Sparring: Sparring differs from Kata in that sparring moves past the theory and into what happens when you really attack someone. In sparring, neither side is taking turns, instead both sides are protecting themselves while also attacking.


Focused Sparring: focused sparring means to spar with a very narrow range of techniques, in order to practice and develop those very specific techniques. The best example is probably "positionals" from BJJ:

Here's an example of people training with Muay Thai technique using only kicks and no punches or elbows:

Something very important here is that sparring must focus on moves people would actually use in a fight, as demonstrated in kata. Sparring that does not resemble kata is conditioning, not sparring.

(Another phrase I often here that is similar is "technical sparring." Like "drilling with resistance," technical sparring means different things to different people, sometimes it refers to trying to spar safety, and other times it refers to what I call focused sparring, and sometimes it means other things all together.)

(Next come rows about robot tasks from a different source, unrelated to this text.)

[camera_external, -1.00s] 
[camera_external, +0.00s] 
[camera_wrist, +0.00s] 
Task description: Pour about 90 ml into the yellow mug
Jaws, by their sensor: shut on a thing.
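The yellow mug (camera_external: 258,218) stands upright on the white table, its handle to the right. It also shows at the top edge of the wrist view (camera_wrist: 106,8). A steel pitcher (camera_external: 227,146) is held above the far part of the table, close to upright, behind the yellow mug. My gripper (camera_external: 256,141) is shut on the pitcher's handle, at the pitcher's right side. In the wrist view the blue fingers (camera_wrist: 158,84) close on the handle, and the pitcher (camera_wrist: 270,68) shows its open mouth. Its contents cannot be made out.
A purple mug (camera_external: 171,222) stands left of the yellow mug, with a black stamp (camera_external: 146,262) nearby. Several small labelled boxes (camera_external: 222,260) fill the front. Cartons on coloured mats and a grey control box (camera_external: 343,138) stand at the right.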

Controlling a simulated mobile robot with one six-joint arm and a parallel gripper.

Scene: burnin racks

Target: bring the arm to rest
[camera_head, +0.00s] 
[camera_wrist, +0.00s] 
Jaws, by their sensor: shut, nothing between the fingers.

Free Sparring: free sparring is sparring, allowing the most of thed techniques in that martial art. Free sparring allows you to test your moves and strategy against someone who has a wide range of possibilities to stop you from succeeding. In free sparring we become fully prepared to take on someone in a fight. In BJJ this is called "rolling", and as I said before it doesn't involve much shoulder rolling:


Muay Thai is known for allowing a wide range of striking techniques, but sparring as safely as possible:

From a martial arts consumer advocacy POV, the genius of both Muay Thai and BJJ is that they: 1) have the widest possible range of techniques for what they are focusing on (grappling in the case of BJJ and striking in the case of Muay Thai,) while 2) also having the safest possible practices and culture around sparring. When it comes to the value of putting your time and money into martial arts training, it's hard to beat these two styles, largely because of their free sparring practices!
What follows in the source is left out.